InterviewG4E. Daniel Mancini : « Je n’ai pas eu ma chance, alors que je pensais la mériter »
Pas un seul match en professionnel. Daniel Mancini est l’exemple même que parfois notre club tourne à l’envers. Passant par le Proyecto Crecer et les Newell’s Old Boys, Daniel Mancini n’avait qu’une seule obsession et ambition : rejoindre les Girondins de Bordeaux. Et l’intérêt fut réciproque dès le départ. Dès son arrivée en France, le jeune argentin passa par la case réserve afin de s’aguerrir, s’acclimater, et garder la forme physiquement. Mais les deux saisons suivantes, les entraîneurs qu’il connut ne lui firent pas confiance, que ce soit Jocelyn Gourvennec, Gustavo Poyet ou Paulo Sousa, malgré les deux prêts intéressants à Tours puis Auxerre. Alors, comme beaucoup de jeunes formés ou venus aux Girondins, il partit, sans réellement que l’on compte sur lui et pire, sans même avoir sa chance. Explosera t-il ailleurs comme beaucoup d’autres joueurs qui l’ont précédé ? C’est une probabilité. En attendant, s’il ne se montre pas rancunier, il nous confia qu’il aurait tout de même au moins pu avoir être testé.

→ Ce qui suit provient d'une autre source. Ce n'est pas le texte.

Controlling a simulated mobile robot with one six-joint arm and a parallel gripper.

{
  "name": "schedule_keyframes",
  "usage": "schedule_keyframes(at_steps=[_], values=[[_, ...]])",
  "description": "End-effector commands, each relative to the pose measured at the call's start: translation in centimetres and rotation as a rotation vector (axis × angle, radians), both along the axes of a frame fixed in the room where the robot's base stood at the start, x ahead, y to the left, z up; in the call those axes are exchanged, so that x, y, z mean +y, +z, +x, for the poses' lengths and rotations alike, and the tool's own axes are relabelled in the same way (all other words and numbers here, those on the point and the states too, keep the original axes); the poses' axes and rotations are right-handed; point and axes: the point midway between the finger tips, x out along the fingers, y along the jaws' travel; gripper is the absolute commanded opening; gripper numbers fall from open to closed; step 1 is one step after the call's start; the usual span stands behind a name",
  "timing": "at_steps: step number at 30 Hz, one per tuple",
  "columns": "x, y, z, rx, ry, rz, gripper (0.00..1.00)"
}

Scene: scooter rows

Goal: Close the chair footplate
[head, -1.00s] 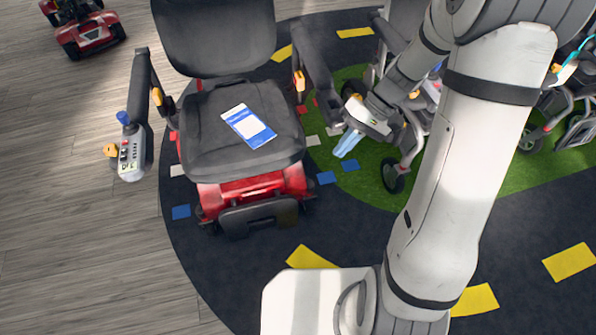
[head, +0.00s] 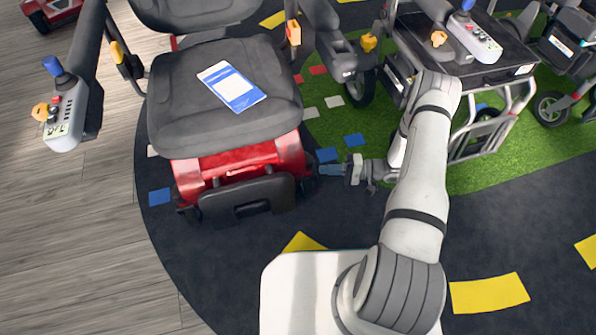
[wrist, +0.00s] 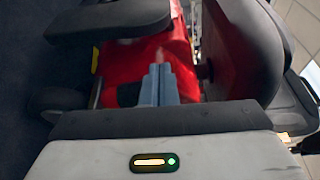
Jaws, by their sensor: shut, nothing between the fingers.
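The chair's footplate (head: 247,200) is a dark, wide panel with a slot, at the front of the red base (head: 240,162) below the seat, in the head view. Its exact tilt is hard to tell. In the wrist view a dark panel that looks like the footplate (wrist: 110,20) juts beside the red base (wrist: 150,55). My gripper (head: 328,170) is low at the chair's right side, pointing left, a little apart from the footplate's right end. Its blue-grey fingers (wrist: 158,85) are together and empty, over the red base in the wrist view.
A grey seat (head: 225,95) carries a blue-and-white card (head: 232,86). The left armrest has a joystick controller (head: 66,115). Another mobility device (head: 470,60) stands on green turf to the right. Dark floor (head: 215,240) with yellow marks is free in front of the chair.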

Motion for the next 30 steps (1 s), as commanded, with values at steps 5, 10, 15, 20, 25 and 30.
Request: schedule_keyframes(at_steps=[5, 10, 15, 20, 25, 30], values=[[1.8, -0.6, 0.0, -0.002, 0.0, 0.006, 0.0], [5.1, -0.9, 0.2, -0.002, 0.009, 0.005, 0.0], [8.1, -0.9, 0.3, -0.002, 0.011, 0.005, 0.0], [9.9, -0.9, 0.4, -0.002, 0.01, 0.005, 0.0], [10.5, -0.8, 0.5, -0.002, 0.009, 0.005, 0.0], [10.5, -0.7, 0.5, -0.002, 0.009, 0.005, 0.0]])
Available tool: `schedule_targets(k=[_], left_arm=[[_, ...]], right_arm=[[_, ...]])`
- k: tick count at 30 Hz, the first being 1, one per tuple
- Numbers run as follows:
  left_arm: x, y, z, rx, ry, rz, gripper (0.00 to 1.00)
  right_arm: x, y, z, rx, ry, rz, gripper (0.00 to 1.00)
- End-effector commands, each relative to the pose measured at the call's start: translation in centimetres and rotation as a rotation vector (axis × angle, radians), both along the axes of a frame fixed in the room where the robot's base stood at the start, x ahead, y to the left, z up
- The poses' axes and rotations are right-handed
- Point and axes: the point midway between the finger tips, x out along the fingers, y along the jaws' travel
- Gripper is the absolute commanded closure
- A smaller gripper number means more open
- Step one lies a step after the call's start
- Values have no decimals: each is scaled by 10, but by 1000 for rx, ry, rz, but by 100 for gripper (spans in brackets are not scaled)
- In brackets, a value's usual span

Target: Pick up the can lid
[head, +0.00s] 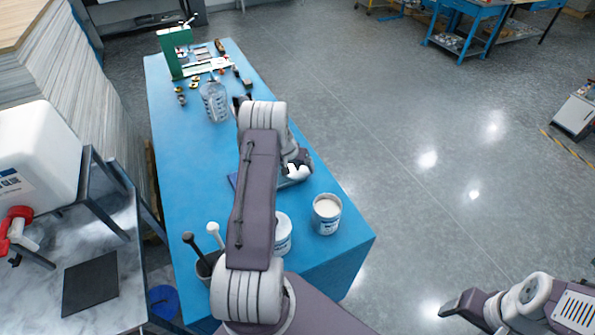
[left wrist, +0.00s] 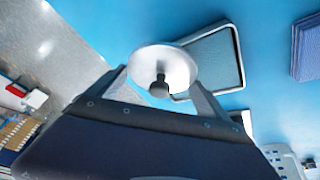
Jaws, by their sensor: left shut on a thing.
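The can lid (left wrist: 163,62) is a pale round disc with a dark knob in the left wrist view. My left gripper (left wrist: 160,82) is shut on it, with a finger on either side. Blue table surface shows beyond the lid. In the head view my left arm hides most of that gripper. An open can with pale contents (head: 327,214) stands upright on the blue table (head: 185,150). A second can (head: 283,235) is partly hidden by my arm. My right gripper (head: 463,304) is at the lower right, away from the table; its jaws are unclear.
A grey-framed tray (left wrist: 217,55) and a dark blue cloth or pad (left wrist: 308,47) lie on the table. A clear jug (head: 214,102) and a green stand (head: 175,52) are farther back. A pot with tool handles (head: 207,265) is at the near left.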

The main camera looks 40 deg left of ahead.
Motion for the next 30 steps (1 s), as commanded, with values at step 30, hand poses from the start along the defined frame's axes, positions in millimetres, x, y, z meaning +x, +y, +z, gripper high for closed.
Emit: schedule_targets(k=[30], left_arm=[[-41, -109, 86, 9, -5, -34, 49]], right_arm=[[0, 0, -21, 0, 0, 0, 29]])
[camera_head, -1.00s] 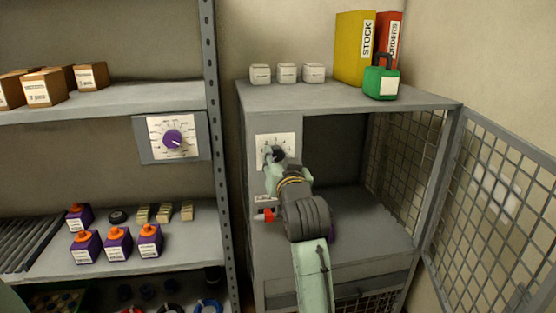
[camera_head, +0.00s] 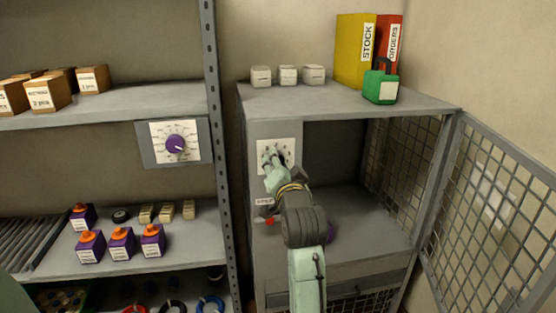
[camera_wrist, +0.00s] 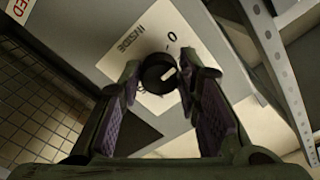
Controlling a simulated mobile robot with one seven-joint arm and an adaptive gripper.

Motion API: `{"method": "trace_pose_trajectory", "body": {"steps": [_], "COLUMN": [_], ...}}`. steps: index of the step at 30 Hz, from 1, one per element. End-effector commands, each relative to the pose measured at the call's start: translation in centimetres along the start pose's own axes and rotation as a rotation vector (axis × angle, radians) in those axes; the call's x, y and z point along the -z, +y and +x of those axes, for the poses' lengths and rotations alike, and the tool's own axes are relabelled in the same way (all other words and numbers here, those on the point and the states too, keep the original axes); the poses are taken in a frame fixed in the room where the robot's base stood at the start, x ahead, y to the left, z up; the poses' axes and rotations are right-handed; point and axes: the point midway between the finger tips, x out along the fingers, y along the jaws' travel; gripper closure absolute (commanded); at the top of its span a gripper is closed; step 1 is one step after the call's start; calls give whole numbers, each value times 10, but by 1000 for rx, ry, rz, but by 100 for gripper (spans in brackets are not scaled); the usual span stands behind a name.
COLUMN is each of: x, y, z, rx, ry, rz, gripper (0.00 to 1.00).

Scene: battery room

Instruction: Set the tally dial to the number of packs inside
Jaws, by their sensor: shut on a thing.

Nous sommes de cet avis. Interview.
Tu es actuellement en Grèce. Comment ça se passe pour toi ?
Oui, nous sommes restés en Grèce. Nous attendons d’avoir des nouvelles pour savoir si on reprend le championnat et les entraînements. Normalement, d’après ce qui est dit, nous devrions reprendre les entraînements début mai et le championnat devrait reprendre en juin.
Tu as commencé par les Newell’s Old Boys et déjà, à l’époque, avec le partenariat du Proyecto Crecer, la presse annonçait que tu allais forcément t’engager avec les Girondins de Bordeaux. C’était déjà dans un coin de ta tête de rejoindre la France aussi à cette époque-là ?
Quand j’avais 13-14 ans, je suis venu une première fois à Bordeaux par le biais du Proyecto Crecer, qui avait cette collaboration avec les Girondins. Ensuite, quand j’avais 16-17 ans, les clubs se sont mis d’accord pour que j’aille aux Newell’s. Bien évidemment, dans ma tête, c’est ce que je voulais, venir à Bordeaux, ce qui est arrivé quelques années plus tard.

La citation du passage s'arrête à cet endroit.